With only two picks left before the end of the entire draft, the Florida Storm finally gave Zharkov an SFL home. He has reciprocated that trust from Florida, posting 290 catches, 3,000+ yards receiving, 22 TDs and blocked for MVP Bullet Biletsky - helping the Storm reach back-to-back title games.
“That was one of the happiest moments of my life. I felt like I was drafted first overall. My motto is ‘last on draft day but first on game day.’”
In a position of change
Doug Britton thought he had showcased enough. First round, he thought.
Britton, who was dazzling in the inaugural SFLm season, was statistically and performance-wise a top 2 receiver. His minor league prowess, however, did not attract the attention he anticipated would be there - overlooking an important aspect of the SFL.
“I didn’t understand the importance of progressing,” Britton admits. “I didn’t understand the importance of being active and with it being the first sim league I was a part of even muted the team locker room and gen chat because I didn’t like getting all the notifications.”
As picks and rounds drifted by, Britton finally started to field calls from teams… about playing on defense as a linebacker or defensive lineman.
“Finally, Slinn [Shady] told me Vegas might have a spot at FB and with that I declined the others since I might be able to touch the ball on offense.”
And touch ball he has since.
Britton not only eventually found his way back over to the receiver room, he would become one of the most feared returners in recent SFL memory.
His three punt return TDs in Season 18 is an SFL record and he just completed a season finishing third in receiving yards in the entire league.
Britton was not the only seventh rounder to switch positions as teams looked to fill the final gaps on their rosters.
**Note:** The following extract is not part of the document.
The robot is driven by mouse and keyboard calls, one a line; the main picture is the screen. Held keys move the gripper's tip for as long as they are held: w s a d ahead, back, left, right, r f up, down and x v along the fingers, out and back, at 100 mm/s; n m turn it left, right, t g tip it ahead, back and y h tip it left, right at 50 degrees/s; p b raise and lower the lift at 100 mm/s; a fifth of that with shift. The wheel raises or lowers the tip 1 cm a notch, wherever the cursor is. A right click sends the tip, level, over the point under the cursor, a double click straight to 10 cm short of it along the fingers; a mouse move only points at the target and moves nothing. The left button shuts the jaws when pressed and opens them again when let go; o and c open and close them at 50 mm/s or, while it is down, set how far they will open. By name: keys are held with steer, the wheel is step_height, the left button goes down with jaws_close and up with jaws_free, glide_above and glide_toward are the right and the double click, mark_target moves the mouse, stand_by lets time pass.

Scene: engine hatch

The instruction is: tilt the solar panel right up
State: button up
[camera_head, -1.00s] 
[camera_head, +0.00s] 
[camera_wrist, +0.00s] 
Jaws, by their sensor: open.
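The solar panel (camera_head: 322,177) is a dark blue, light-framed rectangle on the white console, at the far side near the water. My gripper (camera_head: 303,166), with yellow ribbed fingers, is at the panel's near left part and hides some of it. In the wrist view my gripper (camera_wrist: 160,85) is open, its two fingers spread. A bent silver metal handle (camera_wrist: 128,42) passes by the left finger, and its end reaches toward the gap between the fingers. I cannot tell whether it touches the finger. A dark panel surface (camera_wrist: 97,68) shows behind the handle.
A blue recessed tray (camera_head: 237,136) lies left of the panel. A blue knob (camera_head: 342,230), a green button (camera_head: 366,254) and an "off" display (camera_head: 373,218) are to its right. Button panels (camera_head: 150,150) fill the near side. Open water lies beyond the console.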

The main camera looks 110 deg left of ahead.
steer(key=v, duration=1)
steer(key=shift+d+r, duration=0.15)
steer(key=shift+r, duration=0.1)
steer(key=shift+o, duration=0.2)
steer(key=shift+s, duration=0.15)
Final pick of the entire draft, Rickey Thornton (pick No. 137) was an offensive lineman who converted to strong safety for Jacksonville.
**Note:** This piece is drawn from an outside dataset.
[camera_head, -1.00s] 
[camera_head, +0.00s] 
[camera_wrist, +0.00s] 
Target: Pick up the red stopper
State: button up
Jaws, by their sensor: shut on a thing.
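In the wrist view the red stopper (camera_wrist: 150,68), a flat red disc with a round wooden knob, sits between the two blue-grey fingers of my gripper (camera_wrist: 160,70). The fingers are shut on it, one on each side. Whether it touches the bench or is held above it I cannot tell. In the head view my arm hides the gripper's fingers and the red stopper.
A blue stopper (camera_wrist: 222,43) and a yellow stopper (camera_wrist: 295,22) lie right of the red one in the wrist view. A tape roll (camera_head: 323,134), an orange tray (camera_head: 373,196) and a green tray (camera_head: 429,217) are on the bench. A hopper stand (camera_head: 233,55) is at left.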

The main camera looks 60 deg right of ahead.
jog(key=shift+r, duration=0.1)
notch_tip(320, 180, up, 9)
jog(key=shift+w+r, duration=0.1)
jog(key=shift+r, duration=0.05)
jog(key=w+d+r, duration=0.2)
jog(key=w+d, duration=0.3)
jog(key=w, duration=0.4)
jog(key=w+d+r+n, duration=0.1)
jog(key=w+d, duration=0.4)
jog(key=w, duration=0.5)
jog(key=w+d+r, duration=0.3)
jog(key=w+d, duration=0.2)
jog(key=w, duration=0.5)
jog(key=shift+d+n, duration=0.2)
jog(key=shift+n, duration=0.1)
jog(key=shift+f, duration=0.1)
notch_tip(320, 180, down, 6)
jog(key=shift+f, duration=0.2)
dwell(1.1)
This former-almost-lineman boasts 376 career tackles, 28 interceptions, 31 pass deflections and countless nightmares for offensive coordinators.
Nate Brown (pick No. 130) was a cornerback, but was convinced to switch to defensive tackle. While the thought of Brown slipping 129 spots seems ludicrous today, he said talking to his soon-to-be team was all the confidence he needed.
“The wait was intense, not knowing what team we’ll have you come aboard and show what your player could provide,” he said. “Baltimore was the first team to have interest in my player. I thought I wouldn’t make the first round, but with the Vultures last pick of the draft I was selected. Our owners, GM and coaches are a special group. We are trying to make history before we all retire and collect multiple championship titles.”
So far, so good on that title front for Brown, who is now the proud owner of 183 tackles, 48.5 sacks and multiple Baltimore championship rings. Not bad for a late round, position-switcher.
Seven standing tall
As with every draft, not every round is perfect. Six such draftees did not last through to the end of their first season. Yet, of the 22 players selected in Season 15’s final round, more than half have carved out memorable careers.
Nine players are still very much active and adding to their legacies. In fact, 6 of the last 9 taken overall are about to take the field this season - most of whom have only played for one organization their entire career.
The seventh round started with WR Paul Dillavou (Pick No. 116) being drafted by St. Louis. His 75-yard punt return record in the SFLm title game still stands. He later would post 301 career catches, 3,582 yards and 19 touchdowns.
And the talent didn’t slow down from there…
- Pick No. 117 Robert Brewer/DE mauler/Portland - 152 tackles, 23.5 sacks, 65 tackles for loss
- Pick No. 118 Ike McBride/RB and perennial all-star- 6,608 rushing yards, 1,739 receiving yards, 67 total touchdowns
- Pick No. 123 Leo Jefferson/DL - 179 tackles, 29.5 sacks, 56 tackles for loss
- Pick No. 126 Sam Avolis/WR/Carolina - 174 receptions, 2,229 yards, 9 TDs over 5 seasons
- Pick No. 128 Mufasa Kamua/DT - 55 tackles, 9 sacks, 21 tackles for loss over 3 seasons
- Pick No. 133 Digger Graves/DE/QCC - 53 tackles, 10 sacks, 19 tackles for loss over 2 seasons
- Pick No. 134 Nathan Barnett/free safety extraordinaire - 258 tackles, 16 INTs, 46 pass deflections
Chip-free shoulder pads
That was the theme James Walters (Pick No. 129), tight end, had on the third day of the draft.
“I was talking to multiple teams, but I didn't have any progression banked, so they weren't too sure,” he said. “Finally, on the third day, [Vancouver coach] Andy Hamilton posted in player openings again. I reached out to him. He said he needed a scout, so I told him if he drafted me I would buy the game and Xbox that night!”
With such anxiety, many different emotions were born for the seventh rounders of Season 15. The same can be said for how the players felt if they had a chip on their shoulders after teams passed on them.
Over and over again.
“Not really,” said Walters, who lead Vancouver as their defensive coordinator to the league's best scoring defense this past season. “I was just happy to be drafted and figure out the game.”
“In the beginning, I had a huge chip on my shoulder,” admits Zharkov. “I wanted to prove everyone wrong and punish those who passed on me. As time went on though, the chip went away as my current and past teammates and coaches are some of the best in the league.”
“Being drafted was all I needed, even if it was the 7th round,” said Brown. “I believe in my player.”
And that belief for this group of SFL players, whose tag as seventh rounders may inspire thoughts of a ragtag bunch of misfits. In reality, they are some of the pillars of the SFL today.
While the seventh rounders are not specifically the tightest of friends, their kinship in waiting three full days and seven rounds to hear their name called is without doubt impactful as it gets.
“I feel a special bond with all the last rounders that was drafted that year because we all had that feeling of how close we were of not making it the the big leagues,” said Zharkov. “The entire process for me was a night I will never forget and I cherish every snap I play in the SFL.”